Tuanku adalah gelar yang unik. Adanya di Minangkabau, terbanyak dipopulerkan di Padang Pariaman.
Tak pula tuanku tok. Ada dua suku kata setidaknya, dilekatkan gelar itu kepada santri yang menamatkan kajinya di surau dan pesantren.
Semisal Tuanku Bagindo, Tuanku Kuniang, Tuanku Sutan Sinaro, Tuanku Mudo, dan semacam gelar tuanku lainnya.
Belakangan, di samping yang bersangkutan ada gelar tuanku, pun gelar akademik di perguruan tinggi didapatkannya, setelah perjalanan panjang menuntut ilmu di universitas dan sekolah tinggi, umum dipakai tuanku.
Bahkan yang sampai jadi prof sudah ada yang merambah dunia tuanku itu sendiri. Yang doktor bejibun, tak terhitung banyaknya.

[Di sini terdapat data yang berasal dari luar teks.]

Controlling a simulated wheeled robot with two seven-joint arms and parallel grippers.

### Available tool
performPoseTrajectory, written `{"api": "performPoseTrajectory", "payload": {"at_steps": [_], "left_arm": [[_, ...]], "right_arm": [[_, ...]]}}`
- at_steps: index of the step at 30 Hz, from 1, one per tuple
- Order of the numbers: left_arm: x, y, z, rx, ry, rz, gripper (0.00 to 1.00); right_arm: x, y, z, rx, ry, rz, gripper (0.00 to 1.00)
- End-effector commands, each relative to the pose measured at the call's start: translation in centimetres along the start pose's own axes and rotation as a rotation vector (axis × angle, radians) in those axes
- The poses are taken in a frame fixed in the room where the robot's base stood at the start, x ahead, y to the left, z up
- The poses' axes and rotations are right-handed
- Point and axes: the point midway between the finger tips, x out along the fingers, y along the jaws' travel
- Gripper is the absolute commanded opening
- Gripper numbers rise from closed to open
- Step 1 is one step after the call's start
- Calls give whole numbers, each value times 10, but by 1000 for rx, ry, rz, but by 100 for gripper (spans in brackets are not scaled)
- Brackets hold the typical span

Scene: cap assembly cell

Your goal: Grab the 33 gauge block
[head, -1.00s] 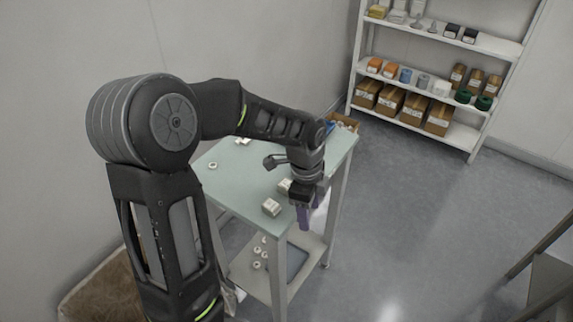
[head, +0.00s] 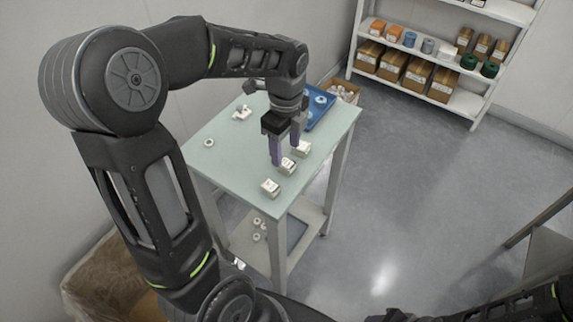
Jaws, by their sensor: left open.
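Three small white blocks with dark markings stand in a row near the right edge of the table (head: 230,150): a near block (head: 270,188), a middle block (head: 288,168) and a far block (head: 302,148). The markings are too small to read, so I cannot tell which is the 33 gauge block. My left gripper (head: 286,150) points down with its purple fingers apart and empty. It is over the row, close to the middle block, which its fingers partly cover. Part of my right arm shows at the bottom right; its gripper is out of view.
A blue tray (head: 326,103) with round parts lies at the table's far corner, beside a cardboard box (head: 349,91). A white part (head: 241,113) and a ring (head: 209,143) lie on the table's left side. A shelf (head: 398,82) with boxes stands behind.

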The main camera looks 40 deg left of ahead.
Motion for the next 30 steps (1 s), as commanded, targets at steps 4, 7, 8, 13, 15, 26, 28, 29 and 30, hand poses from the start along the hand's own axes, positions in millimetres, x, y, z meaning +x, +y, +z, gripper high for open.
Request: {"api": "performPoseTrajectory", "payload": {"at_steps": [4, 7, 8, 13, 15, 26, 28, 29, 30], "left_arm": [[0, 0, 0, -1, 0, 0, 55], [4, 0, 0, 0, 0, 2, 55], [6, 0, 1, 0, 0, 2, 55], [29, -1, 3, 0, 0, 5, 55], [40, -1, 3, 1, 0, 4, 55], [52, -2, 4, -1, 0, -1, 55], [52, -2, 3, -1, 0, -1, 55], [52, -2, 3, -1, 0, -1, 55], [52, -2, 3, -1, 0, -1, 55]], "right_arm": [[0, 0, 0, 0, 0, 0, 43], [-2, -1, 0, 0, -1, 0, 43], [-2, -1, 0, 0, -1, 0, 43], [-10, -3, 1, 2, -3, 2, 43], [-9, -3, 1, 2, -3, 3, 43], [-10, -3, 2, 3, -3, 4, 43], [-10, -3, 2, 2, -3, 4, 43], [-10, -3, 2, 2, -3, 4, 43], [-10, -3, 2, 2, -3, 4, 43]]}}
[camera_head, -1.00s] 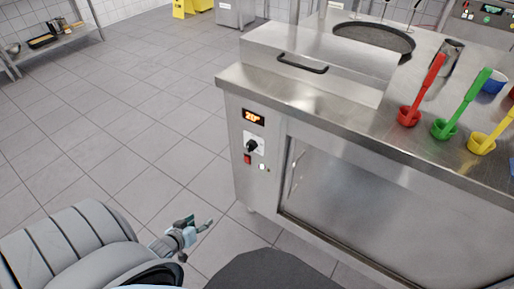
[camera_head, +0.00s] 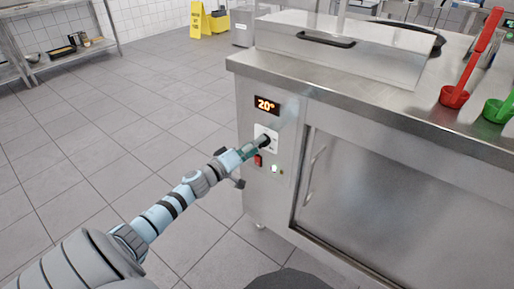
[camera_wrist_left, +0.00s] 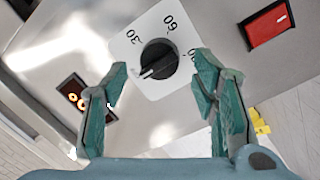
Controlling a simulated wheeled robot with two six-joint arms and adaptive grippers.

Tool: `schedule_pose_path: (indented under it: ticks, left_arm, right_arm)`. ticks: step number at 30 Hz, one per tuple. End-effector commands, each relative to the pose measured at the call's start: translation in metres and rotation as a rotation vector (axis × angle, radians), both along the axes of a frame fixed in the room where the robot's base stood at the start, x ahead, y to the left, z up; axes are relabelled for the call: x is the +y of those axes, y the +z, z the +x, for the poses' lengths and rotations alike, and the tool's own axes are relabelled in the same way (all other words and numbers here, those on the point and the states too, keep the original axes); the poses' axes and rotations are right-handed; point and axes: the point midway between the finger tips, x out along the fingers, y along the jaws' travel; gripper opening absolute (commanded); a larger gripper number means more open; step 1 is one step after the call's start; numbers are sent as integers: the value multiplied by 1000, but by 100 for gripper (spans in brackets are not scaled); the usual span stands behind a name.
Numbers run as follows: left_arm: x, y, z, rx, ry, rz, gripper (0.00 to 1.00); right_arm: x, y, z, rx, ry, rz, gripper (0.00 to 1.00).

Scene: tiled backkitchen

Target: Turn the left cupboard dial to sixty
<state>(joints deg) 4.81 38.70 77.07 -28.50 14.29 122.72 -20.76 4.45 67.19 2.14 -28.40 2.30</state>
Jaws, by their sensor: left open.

Prof Duski Samad Tuanku Mudo, mungkin seorang tuanku yang datang dan lahir dari surau, mampu meraih gelar akademik tertinggi di UIN Imam Bonjol Padang.
Gelar tuanku ini diyakini banyak ulama, adalah warisan Syekh Burhanuddin. Langsung dia bawa dari Aceh.
Apakah tuanku di Padang Pariaman ini adopsi Tengku di Aceh? Bisa jadi seperti itu. Sebab, Syekh Burhanuddin mendapat mandat langsung dari Syekh Abdurrauf as-Singkili, untuk menaklukkan Minangkabau dengan ajaran Islam versi Syattariyah.
Makanya, setiap tuanku punya jadwal yang khusus untuk berziarah ke Ulakan, makamnya Syekh Burhanuddin. Begitu juga ke Banda Aceh, para tuanku juga punya tradisi sendiri dalam bertawashul kepada guru itu.
Kajian tentang tuanku sepertinya sebuah cerita dan kisah yang tak pernah habis dibahas. Selalu menarik. Setiap tahun ada saja kandidat doktor yang menjadikan tuanku sebagai objek disertasinya.